This output reports that a USB device was detected, where it is plugged in, what is the vendor/product information, what USB speed it is using, the size of the storage, the device name (/dev/sde), and its partitions (/dev/sde1, /dev/sde2). There are a lot of other messages written out to dmesg, such as the kernel detecting a bad USB cable, segementation faults, and so on.

Given the importance of the above log output, I have developed a habit of running dmesg -w to monitor such kernel events. The -w tells dmesg to monitor for new messages. The long option is --follow.

In addition to dmesg -w not working as intended, syslogng log entries written to /var/log/kern.log are not written as they occur; instead the log is written in "bursts", which suggests sysklogd occasionally reopens /dev/kmsg, thereby reading in new log messages, but all the timestamps are the same time for each "burst" read.

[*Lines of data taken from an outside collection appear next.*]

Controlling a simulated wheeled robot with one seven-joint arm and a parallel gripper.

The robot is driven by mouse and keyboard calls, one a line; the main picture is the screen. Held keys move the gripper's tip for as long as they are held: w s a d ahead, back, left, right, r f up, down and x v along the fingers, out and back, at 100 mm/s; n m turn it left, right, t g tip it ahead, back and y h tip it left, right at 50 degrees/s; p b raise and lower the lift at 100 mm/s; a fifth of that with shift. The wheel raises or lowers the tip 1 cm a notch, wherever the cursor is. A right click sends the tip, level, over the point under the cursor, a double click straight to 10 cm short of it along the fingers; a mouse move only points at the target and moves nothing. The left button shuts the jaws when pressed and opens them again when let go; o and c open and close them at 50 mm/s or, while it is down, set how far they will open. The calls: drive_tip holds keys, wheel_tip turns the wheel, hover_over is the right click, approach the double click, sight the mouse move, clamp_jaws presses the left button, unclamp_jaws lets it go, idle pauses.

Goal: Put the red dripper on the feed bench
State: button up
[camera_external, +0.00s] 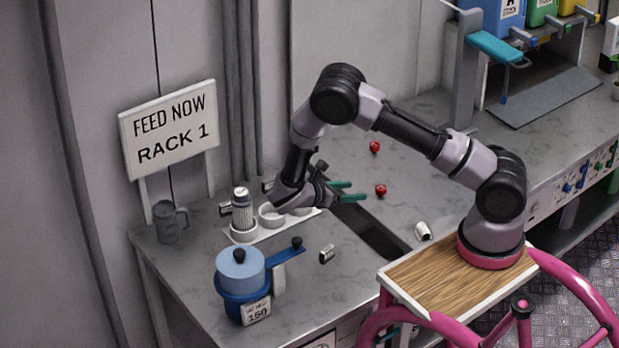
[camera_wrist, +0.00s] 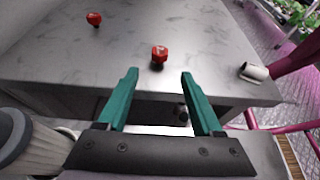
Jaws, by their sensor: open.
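Two small red drippers lie on the grey marbled bench (camera_external: 440,110). The nearer one (camera_external: 381,190) is just right of my gripper (camera_external: 358,190) in the external view. The farther one (camera_external: 374,146) lies behind it, towards the wall. In the wrist view the nearer red dripper (camera_wrist: 159,54) shows beyond and between the fingertips of my gripper (camera_wrist: 159,74), and the farther one (camera_wrist: 93,18) is at upper left. My gripper's green fingers are apart with nothing between them. I cannot tell which red piece the task means.
A white holder (camera_external: 243,236) with a ribbed bottle (camera_external: 242,212) stands beside my wrist. A blue pot (camera_external: 240,268), grey mug (camera_external: 165,222) and small dark-and-white piece (camera_external: 327,253) are nearby. A dark slot (camera_external: 370,230) crosses the bench. A white cup (camera_external: 423,231) lies tipped near my base.

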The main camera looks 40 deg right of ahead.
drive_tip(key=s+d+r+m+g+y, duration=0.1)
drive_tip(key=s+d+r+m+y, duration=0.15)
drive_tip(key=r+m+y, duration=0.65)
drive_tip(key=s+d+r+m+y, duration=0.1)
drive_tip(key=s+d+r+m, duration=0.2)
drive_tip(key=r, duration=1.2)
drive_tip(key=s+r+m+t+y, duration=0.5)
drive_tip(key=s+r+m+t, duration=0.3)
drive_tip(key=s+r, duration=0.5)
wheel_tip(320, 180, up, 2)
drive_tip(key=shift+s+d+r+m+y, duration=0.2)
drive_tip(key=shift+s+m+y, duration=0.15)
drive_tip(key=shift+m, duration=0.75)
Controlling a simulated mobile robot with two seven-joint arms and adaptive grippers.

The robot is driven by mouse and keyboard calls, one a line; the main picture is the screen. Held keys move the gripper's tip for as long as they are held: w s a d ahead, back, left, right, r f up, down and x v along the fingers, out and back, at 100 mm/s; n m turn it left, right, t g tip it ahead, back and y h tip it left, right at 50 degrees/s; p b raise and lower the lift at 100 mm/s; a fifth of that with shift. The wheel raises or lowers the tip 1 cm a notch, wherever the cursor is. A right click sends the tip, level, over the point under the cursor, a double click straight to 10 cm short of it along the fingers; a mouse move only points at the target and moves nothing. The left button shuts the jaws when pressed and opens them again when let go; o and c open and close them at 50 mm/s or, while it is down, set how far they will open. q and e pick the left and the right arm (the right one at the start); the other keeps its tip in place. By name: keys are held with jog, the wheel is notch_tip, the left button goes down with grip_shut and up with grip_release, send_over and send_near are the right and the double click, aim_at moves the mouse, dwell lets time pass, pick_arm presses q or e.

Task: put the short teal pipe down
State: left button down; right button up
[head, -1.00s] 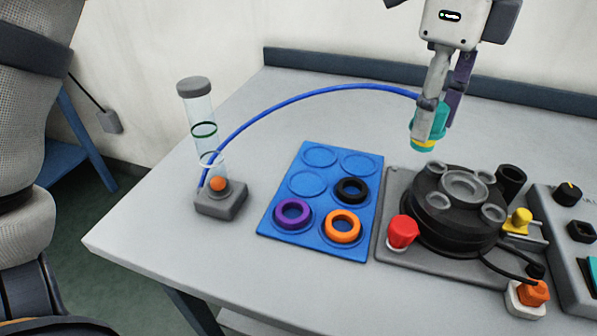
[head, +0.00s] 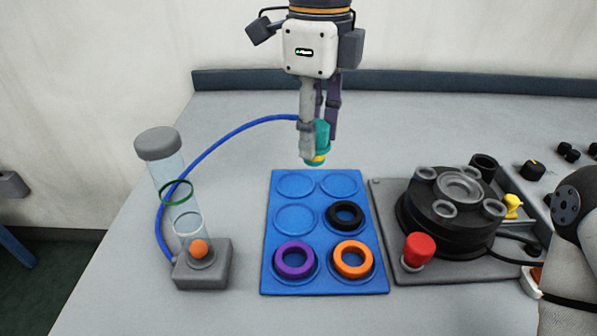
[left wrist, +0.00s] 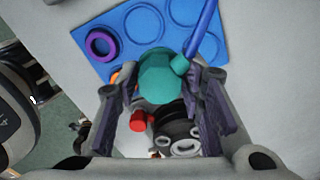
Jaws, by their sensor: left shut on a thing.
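The short teal pipe (head: 323,136), with a yellow lower end, is held upright in my left gripper (head: 318,148). The gripper shows above the back edge of the blue tray (head: 312,217) in the head view. In the left wrist view the teal pipe (left wrist: 160,80) sits between the two dark fingers. The blue hose (head: 222,142) reaches to the gripper. It meets the pipe's side in the left wrist view, but I cannot tell whether it is joined. My right gripper is not in view.
The tray holds a black ring (head: 345,217), a purple ring (head: 295,261) and an orange ring (head: 352,261); its other round recesses are empty. A clear cylinder (head: 172,185) stands left. A black round fixture (head: 425,215) and red knob (head: 418,249) are right. Bare table lies behind the tray.

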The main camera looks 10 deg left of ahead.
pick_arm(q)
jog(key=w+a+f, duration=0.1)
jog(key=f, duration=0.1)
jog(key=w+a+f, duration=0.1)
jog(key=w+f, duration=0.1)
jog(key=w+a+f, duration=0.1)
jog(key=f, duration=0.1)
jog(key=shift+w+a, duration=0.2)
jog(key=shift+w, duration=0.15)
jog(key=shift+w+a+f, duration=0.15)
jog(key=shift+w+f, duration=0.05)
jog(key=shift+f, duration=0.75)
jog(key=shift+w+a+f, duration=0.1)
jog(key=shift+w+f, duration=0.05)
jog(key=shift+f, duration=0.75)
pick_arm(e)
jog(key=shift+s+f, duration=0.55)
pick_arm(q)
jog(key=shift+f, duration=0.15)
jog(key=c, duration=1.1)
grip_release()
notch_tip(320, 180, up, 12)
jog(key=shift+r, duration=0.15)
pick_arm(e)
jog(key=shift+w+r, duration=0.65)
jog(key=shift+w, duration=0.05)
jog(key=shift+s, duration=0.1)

I have two systems with a virtually identical OS installation; one is a workstation named snowcrash with an AMD FX-8350 on an ASRock M5A97 R2.0 motherboard; the other is a HP Elitebook 820 G4 named cyberdemon with an Intel Core i5-7300U. Curiously enough, the strange dmesg -w hang does not occur on cyberdemon, but does occur on snowcrash. Both hosts run Linux mainline, with both machines on 5.6.4. Looking through my /var/log/kern.log files, this behavior was apparent on a 5.4.25 kernel. As we will see later, this coincides with the affected versions that others have reported

Additionally, I asked my friend tyil who happens to also use an AMD FX-8350 with Gentoo to check for the bug; he also had the problem on 5.6.0.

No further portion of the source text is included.